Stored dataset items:
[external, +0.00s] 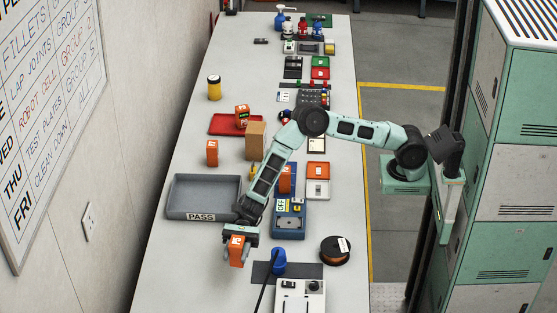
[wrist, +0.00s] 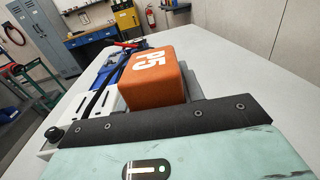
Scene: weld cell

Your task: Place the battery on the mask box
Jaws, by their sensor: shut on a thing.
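My gripper (external: 238,240) is shut on an orange block, which I take as the battery (external: 237,254). It is held over the near left part of the bench. In the wrist view the battery (wrist: 157,75) fills the space beyond the dark gripper edge and shows a white "P5" mark. A plain brown box (external: 256,141) stands upright farther back on the bench; it may be the mask box, but I can read no label on it. My gripper is apart from it, on the near side.
A grey "PASS" tray (external: 190,213) lies behind my gripper. Similar orange blocks stand near the brown box (external: 212,153), on a red tray (external: 222,130) and by the blue unit (external: 290,234). A wire spool (external: 335,257) and dark mat lie right. The near left bench is clear.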

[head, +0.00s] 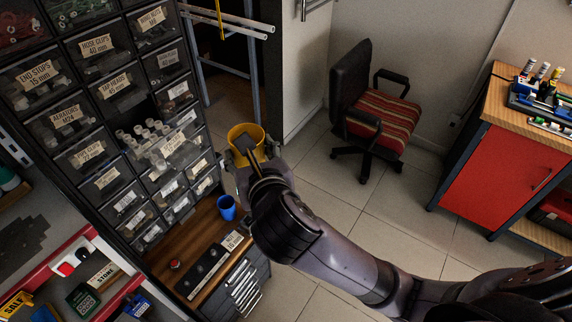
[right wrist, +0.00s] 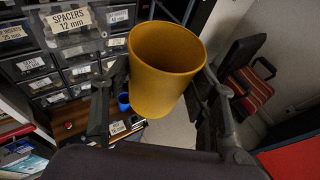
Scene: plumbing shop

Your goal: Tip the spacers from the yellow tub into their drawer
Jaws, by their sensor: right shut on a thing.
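The yellow tub (head: 240,131) is held in my right gripper (head: 247,158), to the right of the drawer cabinet. In the right wrist view the tub (right wrist: 163,85) sits between the two fingers of my right gripper (right wrist: 160,100), its mouth facing up and slightly tilted. I see no spacers on the part of its inner wall that shows; its bottom is hidden. A clear drawer (head: 174,146) is pulled out, with several pale cylinders (head: 146,130) in it. In the right wrist view a drawer label (right wrist: 68,21) reads "SPACERS 12 mm", left of the tub. My left gripper is not in view.
The cabinet's other labelled drawers (head: 95,47) surround the open one. A blue cup (head: 226,207) and a dark strip (head: 202,271) are on the wooden bench (head: 190,225) below. An office chair (head: 372,110) and a red cabinet (head: 490,180) stand right, with clear floor between.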

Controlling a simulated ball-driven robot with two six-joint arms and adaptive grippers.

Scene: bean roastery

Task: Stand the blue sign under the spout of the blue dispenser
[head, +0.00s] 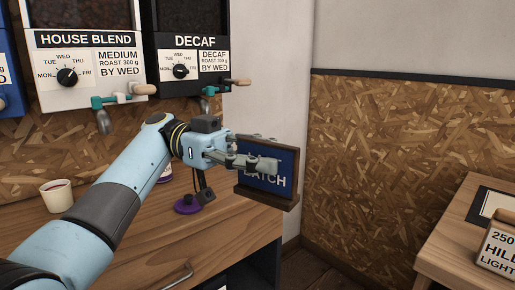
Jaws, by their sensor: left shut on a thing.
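The sign is held in the air near the right end of the wooden counter, a little tilted. The blue dispenser (8,75) shows only as a strip at the far left edge; its spout is not in view. My right gripper is not in view.
White House Blend (60,41) and black Decaf (175,40) dispensers hang above the counter (150,235). A white cup (57,196) of dark contents and a purple-based object (187,205) stand on it. A side table (455,232) at right holds a labelled box (498,250).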

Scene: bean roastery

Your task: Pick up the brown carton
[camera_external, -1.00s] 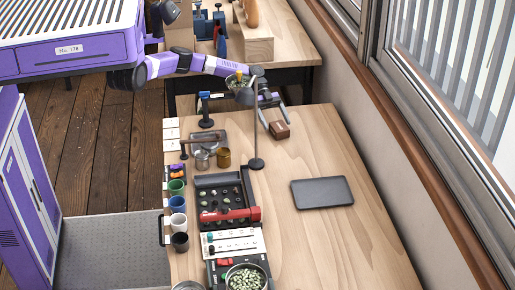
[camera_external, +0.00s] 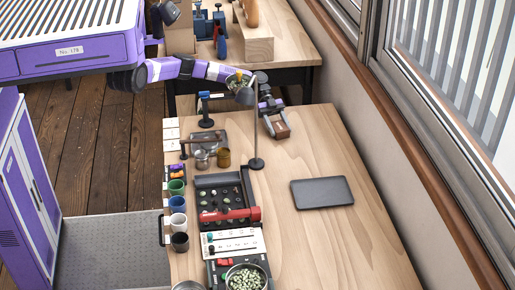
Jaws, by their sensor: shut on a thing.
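The brown carton (camera_external: 281,131) is a small box at the far end of the wooden table, right of the lamp stand. My gripper (camera_external: 275,124) reaches over the table's far edge and is shut on the carton, with its fingers along the carton's sides. The carton appears to be at or very near the table top; I cannot tell whether it is lifted. Part of my arm behind the lamp head is hidden.
A desk lamp (camera_external: 254,120) stands just left of my gripper. A dark flat tray (camera_external: 322,192) lies on the right of the table. A brass cup (camera_external: 224,157), metal cups and a bean sample tray (camera_external: 206,181) line the left side.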

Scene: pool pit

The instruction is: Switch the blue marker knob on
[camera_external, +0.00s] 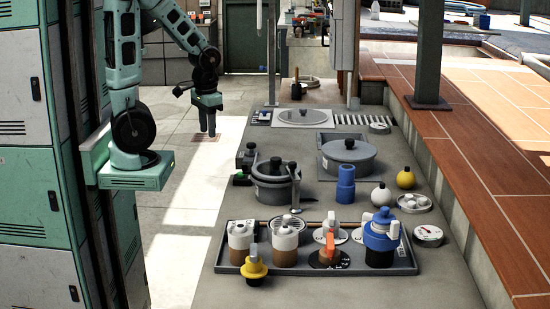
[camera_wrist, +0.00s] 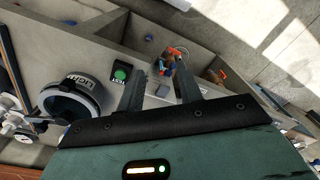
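The blue marker knob (camera_external: 381,233) looks to be the blue-topped unit at the right end of a dark tray (camera_external: 236,268) on the counter. It has a white part on its right side; its exact setting cannot be told. My gripper (camera_external: 208,132) hangs in the air left of the counter, well behind and to the left of the blue knob, pointing down. In the wrist view its two fingers (camera_wrist: 160,72) stand apart with nothing held between them. I cannot clearly make out the blue knob in the wrist view.
The tray also holds white-topped units (camera_external: 285,240) and an orange-handled one (camera_external: 330,245). A yellow knob (camera_external: 254,266) is at its front. Behind stand a grey pot (camera_external: 276,185), a blue cylinder (camera_external: 345,185) and two balls. The wrist view shows a green button (camera_wrist: 122,72).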

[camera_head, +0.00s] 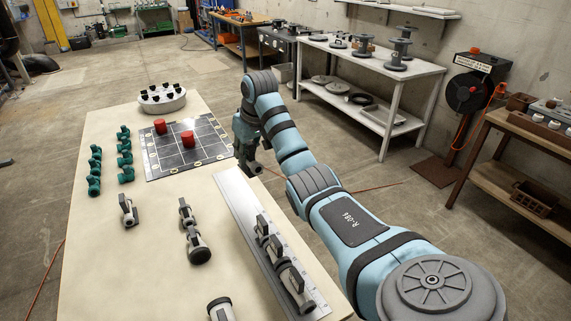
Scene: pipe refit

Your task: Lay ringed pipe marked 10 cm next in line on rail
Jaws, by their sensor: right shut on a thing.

§ **SET PROBLEM**: Up to and including the line containing "Your task: Place the battery on the mask box", quote each line of the entries above from the very first, please, exactly and without images.

§ **THE REPLY**:
[external, +0.00s] 
[wrist, +0.00s] 
Scene: weld cell

Your task: Place the battery on the mask box

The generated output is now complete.